▶ _A run of records_
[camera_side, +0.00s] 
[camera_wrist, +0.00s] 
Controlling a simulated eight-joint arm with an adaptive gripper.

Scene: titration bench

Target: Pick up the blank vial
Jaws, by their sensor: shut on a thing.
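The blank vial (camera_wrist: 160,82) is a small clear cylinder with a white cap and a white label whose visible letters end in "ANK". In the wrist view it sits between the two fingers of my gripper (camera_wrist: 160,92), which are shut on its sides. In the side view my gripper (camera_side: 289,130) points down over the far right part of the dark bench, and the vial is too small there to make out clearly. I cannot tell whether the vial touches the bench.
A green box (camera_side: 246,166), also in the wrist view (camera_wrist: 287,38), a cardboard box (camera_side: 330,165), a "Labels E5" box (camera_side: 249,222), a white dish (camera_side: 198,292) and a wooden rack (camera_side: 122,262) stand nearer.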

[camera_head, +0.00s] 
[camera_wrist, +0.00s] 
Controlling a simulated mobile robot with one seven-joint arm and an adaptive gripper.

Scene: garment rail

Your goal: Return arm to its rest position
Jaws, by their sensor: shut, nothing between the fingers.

▶ _OBJECTIVE_
Repeat the material above in full, quoting it exactly.

▶ _OUTPUT_
[camera_side, +0.00s] 
[camera_wrist, +0.00s] 
Controlling a simulated eight-joint arm with an adaptive gripper.

Scene: titration bench

Target: Pick up the blank vial
Jaws, by their sensor: shut on a thing.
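The blank vial (camera_wrist: 160,82) is a small clear cylinder with a white cap and a white label whose visible letters end in "ANK". In the wrist view it sits between the two fingers of my gripper (camera_wrist: 160,92), which are shut on its sides. In the side view my gripper (camera_side: 289,130) points down over the far right part of the dark bench, and the vial is too small there to make out clearly. I cannot tell whether the vial touches the bench.
A green box (camera_side: 246,166), also in the wrist view (camera_wrist: 287,38), a cardboard box (camera_side: 330,165), a "Labels E5" box (camera_side: 249,222), a white dish (camera_side: 198,292) and a wooden rack (camera_side: 122,262) stand nearer.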

[camera_head, +0.00s] 
[camera_wrist, +0.00s] 
Controlling a simulated mobile robot with one seven-joint arm and an adaptive gripper.

Scene: garment rail

Your goal: Return arm to its rest position
Jaws, by their sensor: shut, nothing between the fingers.

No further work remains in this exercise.